Recovery was prompt in all cases (within 1/2 turn), with opposite rudder applied and steadily and centrally moving the stick forward until the rotation stopped. Recovery was also effective by centering all controls, although recovery was delayed further by 1/2 turn.

Approach and Landing

10. 80mph appeared a suitable approach speed although Vans recommended 75 mph. Although 75 mph provided a satisfactory margin from the stall, the increase in drag, particularly from the prop, on reducing power in the flare generally produced a more positive landing.

With the sprung undercarriage design, this produced a tendency to oscillate up and down on the gear assembly and did not feel as comfortable as the more controlled flare and deceleration from 80mph.

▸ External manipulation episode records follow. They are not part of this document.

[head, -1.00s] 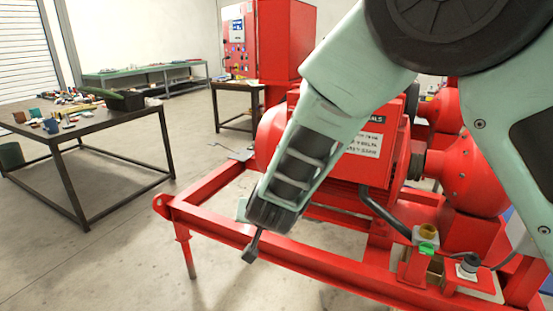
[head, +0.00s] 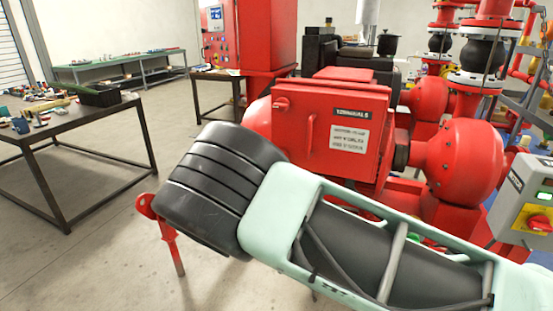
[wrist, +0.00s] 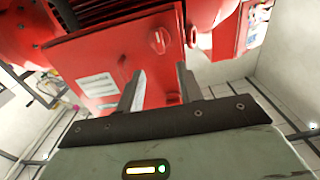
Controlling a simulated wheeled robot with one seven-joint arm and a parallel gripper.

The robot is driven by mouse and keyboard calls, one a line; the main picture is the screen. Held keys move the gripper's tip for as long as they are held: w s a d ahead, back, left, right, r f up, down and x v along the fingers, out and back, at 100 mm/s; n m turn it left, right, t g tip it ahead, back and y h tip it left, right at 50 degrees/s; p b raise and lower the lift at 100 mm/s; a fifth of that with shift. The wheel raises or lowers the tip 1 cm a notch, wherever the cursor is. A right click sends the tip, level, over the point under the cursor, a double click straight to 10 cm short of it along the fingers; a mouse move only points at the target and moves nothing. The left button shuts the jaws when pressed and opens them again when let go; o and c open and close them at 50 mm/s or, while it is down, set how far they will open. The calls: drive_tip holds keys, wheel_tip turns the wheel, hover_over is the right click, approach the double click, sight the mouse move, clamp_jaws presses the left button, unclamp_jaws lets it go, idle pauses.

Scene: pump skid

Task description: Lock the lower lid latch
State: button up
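The red manuals box (head: 345,110) stands on the pump skid, its lid facing me with a white label (head: 350,139). A red latch (head: 281,103) shows near the lid's upper left edge, with an upright handle (head: 310,130) beside it. The lower left part of the lid is hidden behind my arm. In the wrist view the lid (wrist: 105,62) appears turned over, with a rounded red latch (wrist: 157,40) near its edge, beyond my fingertips. My gripper (wrist: 160,82) is open, fingers apart, with nothing held. Contact with the lid cannot be told.
A cluttered dark table (head: 70,125) stands at the left, with open floor before it. Red pump housings (head: 460,160) and a grey switch box (head: 530,200) lie to the right. A red cabinet (head: 250,40) stands behind.

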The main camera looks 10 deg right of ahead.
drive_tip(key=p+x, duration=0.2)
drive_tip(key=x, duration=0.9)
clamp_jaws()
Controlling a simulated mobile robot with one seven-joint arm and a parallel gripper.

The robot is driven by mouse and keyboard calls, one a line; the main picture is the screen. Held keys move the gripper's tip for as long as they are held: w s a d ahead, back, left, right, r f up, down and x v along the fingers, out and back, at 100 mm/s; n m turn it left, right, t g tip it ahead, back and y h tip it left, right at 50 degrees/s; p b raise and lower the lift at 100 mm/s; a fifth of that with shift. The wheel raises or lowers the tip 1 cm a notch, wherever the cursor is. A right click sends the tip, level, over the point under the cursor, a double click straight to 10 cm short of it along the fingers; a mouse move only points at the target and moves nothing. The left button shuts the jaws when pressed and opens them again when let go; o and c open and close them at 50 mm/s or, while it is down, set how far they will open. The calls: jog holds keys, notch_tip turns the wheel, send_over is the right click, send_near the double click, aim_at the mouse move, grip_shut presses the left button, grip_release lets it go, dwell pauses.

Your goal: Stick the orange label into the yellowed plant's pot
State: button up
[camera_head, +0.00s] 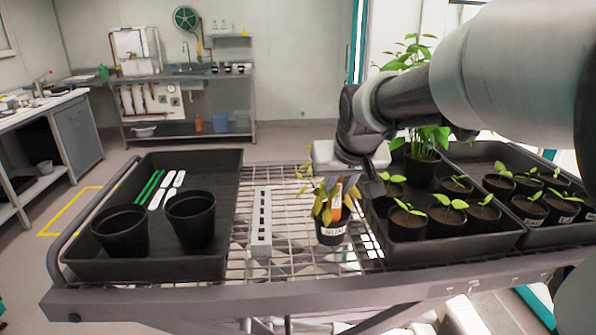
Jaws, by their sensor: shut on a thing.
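The yellowed plant (321,205) has yellow-green leaves and stands upright in a small black pot (331,234) with a white tag, on the wire rack at the middle of the cart. The orange label (337,201) is upright among its leaves, over the pot's rim. My gripper (358,189) is just right of and above the pot, shut on the orange label. Its fingertips are small and partly hidden. I cannot tell whether the label's lower end is in the soil.
A black tray (105,268) at left holds two empty pots, green stakes and white labels. Right of the pot, another tray (455,243) holds seedlings and a tall green plant (423,172). A grey slotted holder (261,222) stands on the rack at left of the pot.

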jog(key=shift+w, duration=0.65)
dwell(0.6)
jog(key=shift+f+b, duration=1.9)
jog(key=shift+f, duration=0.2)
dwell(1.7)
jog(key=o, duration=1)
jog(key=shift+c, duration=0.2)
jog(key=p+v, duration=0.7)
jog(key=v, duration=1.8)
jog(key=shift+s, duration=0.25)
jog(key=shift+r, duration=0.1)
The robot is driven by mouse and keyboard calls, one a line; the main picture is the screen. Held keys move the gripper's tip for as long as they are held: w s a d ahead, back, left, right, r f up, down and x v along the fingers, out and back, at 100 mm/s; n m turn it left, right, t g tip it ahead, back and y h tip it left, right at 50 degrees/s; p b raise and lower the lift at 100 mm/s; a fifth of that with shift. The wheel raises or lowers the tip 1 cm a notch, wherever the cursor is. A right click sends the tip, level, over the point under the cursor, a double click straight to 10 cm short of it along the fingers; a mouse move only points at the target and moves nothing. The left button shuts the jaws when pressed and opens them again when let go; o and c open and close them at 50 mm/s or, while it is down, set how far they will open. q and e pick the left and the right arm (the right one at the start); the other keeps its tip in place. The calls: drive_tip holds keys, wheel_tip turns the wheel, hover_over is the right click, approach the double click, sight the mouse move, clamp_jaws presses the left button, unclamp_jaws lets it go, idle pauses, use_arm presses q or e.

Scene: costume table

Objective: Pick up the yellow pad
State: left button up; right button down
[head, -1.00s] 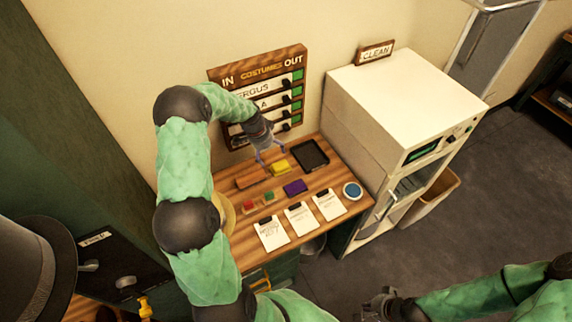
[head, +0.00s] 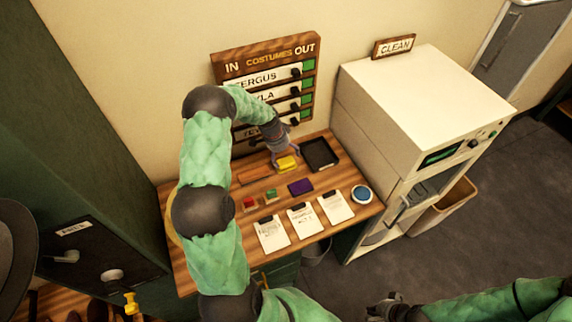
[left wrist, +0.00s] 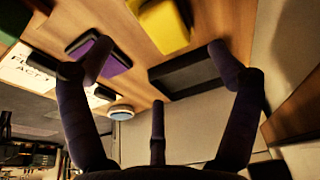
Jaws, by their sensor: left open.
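The yellow pad (head: 287,163) lies on the wooden table (head: 215,262), left of a black tray. My left gripper (head: 284,156) is just above and behind it, pointing down, with its fingers open around the pad's near surroundings. In the left wrist view the yellow pad (left wrist: 166,27) shows at the top, beyond and between the spread fingertips of the left gripper (left wrist: 158,62). Nothing is between those fingers. I cannot tell whether a finger touches the pad. My right gripper (head: 382,311) is low at the bottom edge, away from the table, and its jaws are unclear.
The black tray (head: 320,154) is right of the pad. A purple pad (head: 300,187), red pad (head: 249,203) and green pad (head: 271,194) lie nearer, with several note sheets and a round blue-topped tin (head: 361,194). The costume board (head: 262,88) stands behind; a white machine (head: 415,95) stands right.

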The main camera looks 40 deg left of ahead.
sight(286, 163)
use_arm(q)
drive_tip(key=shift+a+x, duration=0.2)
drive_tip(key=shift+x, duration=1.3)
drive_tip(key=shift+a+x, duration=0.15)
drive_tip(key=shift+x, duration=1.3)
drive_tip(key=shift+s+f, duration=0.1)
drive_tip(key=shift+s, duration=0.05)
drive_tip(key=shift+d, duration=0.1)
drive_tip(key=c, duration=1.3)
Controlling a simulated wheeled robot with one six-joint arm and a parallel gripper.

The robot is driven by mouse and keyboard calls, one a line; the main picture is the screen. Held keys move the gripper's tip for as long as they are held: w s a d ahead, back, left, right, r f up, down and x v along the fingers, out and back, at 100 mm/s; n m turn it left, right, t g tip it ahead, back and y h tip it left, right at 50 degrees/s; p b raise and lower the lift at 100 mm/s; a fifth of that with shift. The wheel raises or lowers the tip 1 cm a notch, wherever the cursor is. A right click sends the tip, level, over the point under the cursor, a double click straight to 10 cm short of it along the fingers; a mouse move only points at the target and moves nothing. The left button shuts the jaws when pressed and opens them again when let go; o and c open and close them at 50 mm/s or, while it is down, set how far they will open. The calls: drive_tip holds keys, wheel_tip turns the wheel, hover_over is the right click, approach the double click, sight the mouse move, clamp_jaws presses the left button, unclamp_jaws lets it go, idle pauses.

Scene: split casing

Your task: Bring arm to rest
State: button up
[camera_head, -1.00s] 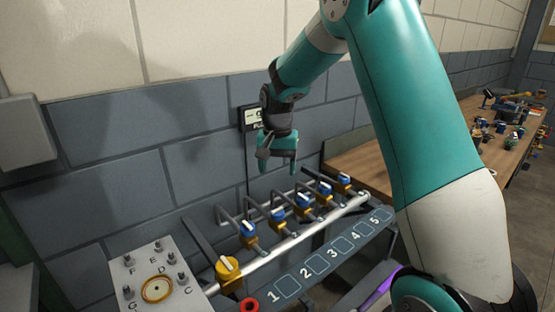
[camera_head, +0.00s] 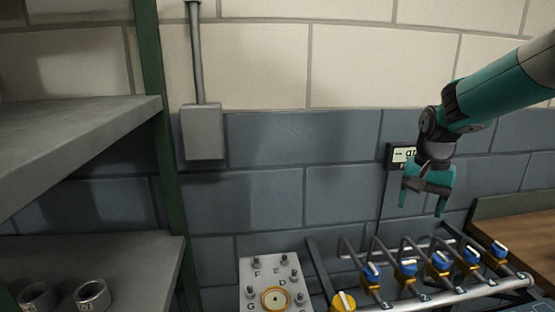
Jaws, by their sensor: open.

Deceleration through the flare was such that this increase in approach speed did not appear to have a marked effect on landing roll out. The aircraft is straightforward to 3 point with no directional difficulties throughout the landing roll.

The go-around requires only a pound or so of forward stick force to compensate for full power and acceleration into the climb, with no tendency to rapidly accelerate through the flap limiting speed.

During glide approaches 85mph worked well as an initial glide speed both clean and with flap, aiming for 80 mph coming into the flare. Any slower than 8Omph produces a significant drag rise in the approach configuration and consequent increased rate of descent.


11. An aircraft with bags of performance in hand which is a delight to fly and operate. Probably best suited to a PPL holder with some experience of taildraggers, including higher performance aircraft. Benign handling characteristics with potential pitfalls for the unwary concerning engine/airframe overspeeding.